Commentary: As Trump threatens historic climate protections, Midwest Republican governors embrace clean energy economy

By Dick Munson, Midwest Energy News.

Any day now, President Trump is expected to issue an executive order attacking key climate and air standards, including the Clean Power Plan — America’s first-ever nationwide standards to reduce carbon pollution from power plants. His EPA Administrator, Scott Pruitt, has also questioned the scientific consensus that such man-made pollution is disrupting our climate. But the new administration does not reflect all Republicans’ attitudes toward the environment and cleaner power — far from it.

Concern about pollution — and its impact on our children’s health — has long linked Republicans and Democrats. Republican President Theodore Roosevelt, for instance, launched the conservation movement early in the last century, and, responding to cough-inducing smog and rivers catching on fire, President Richard Nixon signed the landmark Clean Air and Clean Water Acts and established the U.S. Environmental Protection Agency.

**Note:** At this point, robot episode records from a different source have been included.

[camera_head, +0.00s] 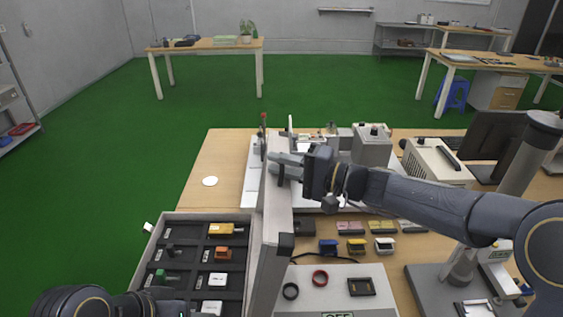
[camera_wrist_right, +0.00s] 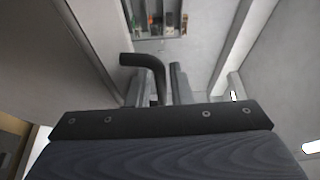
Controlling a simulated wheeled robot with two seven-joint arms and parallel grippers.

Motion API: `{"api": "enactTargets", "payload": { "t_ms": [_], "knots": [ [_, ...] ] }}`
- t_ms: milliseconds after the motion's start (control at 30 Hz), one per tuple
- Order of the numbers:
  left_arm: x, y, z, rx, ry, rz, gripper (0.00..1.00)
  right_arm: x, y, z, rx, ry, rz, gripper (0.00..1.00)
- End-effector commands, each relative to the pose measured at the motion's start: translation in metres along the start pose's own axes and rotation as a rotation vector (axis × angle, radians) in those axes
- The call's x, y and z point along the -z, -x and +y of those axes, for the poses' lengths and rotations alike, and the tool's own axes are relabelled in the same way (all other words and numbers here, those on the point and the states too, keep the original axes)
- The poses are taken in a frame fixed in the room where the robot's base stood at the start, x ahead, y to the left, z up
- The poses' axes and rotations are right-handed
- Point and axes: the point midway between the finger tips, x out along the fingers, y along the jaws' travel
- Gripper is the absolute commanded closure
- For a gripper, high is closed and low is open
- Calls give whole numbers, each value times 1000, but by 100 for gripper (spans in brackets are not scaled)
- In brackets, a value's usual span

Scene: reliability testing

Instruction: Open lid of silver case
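The silver case (camera_head: 254,240) stands at the near left of the table, with its open interior facing up. Its lid (camera_head: 272,235) is raised and stands about upright along the case's right side, seen nearly edge-on. My right gripper (camera_head: 284,167) reaches from the right to the lid's far upper end. In the right wrist view, a bent black handle (camera_wrist_right: 146,62) runs down between the close-set fingers (camera_wrist_right: 160,90), which appear shut on it. My left arm shows at the bottom left, over the near end of the case; its fingertips are not clear.
The case holds several small coloured parts in dark compartments. Right of the lid are a pale panel (camera_head: 345,290) with dark and red rings, and several small coloured blocks (camera_head: 357,245). Instruments (camera_head: 436,160) and a monitor stand at the right. A white disc (camera_head: 210,181) lies on clear table at left.

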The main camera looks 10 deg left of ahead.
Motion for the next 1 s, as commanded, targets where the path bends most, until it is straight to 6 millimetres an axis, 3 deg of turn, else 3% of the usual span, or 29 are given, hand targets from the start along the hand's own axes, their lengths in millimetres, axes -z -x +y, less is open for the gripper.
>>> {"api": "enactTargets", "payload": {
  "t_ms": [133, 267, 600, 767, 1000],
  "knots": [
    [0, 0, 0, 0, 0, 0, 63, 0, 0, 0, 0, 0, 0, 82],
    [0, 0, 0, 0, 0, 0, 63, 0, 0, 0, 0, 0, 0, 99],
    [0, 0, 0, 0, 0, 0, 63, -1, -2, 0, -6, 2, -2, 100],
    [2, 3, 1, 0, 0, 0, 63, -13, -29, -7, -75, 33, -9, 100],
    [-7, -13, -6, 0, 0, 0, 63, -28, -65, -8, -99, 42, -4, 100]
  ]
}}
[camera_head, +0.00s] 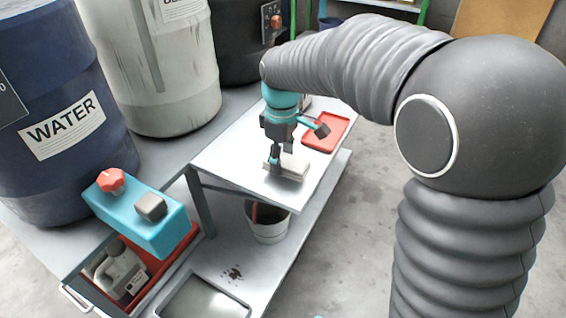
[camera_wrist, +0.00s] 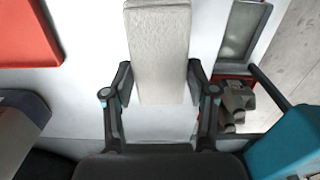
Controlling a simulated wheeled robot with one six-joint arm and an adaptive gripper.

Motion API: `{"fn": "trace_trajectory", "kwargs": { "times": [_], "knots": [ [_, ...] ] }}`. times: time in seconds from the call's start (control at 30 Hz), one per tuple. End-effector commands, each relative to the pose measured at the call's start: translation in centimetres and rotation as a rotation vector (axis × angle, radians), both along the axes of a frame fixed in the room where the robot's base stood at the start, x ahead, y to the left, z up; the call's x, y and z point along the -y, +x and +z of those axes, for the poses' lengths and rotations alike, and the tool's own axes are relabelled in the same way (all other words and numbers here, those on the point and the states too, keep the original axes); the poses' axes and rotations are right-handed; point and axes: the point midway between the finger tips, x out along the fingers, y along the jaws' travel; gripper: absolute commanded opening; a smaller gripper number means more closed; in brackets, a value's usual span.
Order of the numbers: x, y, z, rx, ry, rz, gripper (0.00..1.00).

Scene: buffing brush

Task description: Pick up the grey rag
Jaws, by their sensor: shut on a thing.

Contrary to what you might see in the headlines, this bipartisan approach has continued in the months since November’s election, with four Republican governors in the politically critical Midwest advancing clean-energy measures. Consider Bruce Rauner, the Republican governor of Illinois, who signed bipartisan legislation to double the state’s energy efficiency portfolio and spur some $15 billion of investment in new solar and wind projects to be built in the Prairie State. That legislation, known as the Future Energy Jobs Act, will help achieve a 56 percent reduction in greenhouse-gas pollution from the power sector, almost twice what is required for the state under the Clean Power Plan.

According to Rauner, “I refused to gamble on thousands of good-paying jobs, and I refused to gamble on the energy diversity options for the people of Illinois. That’s why I fought to make this bill happen.”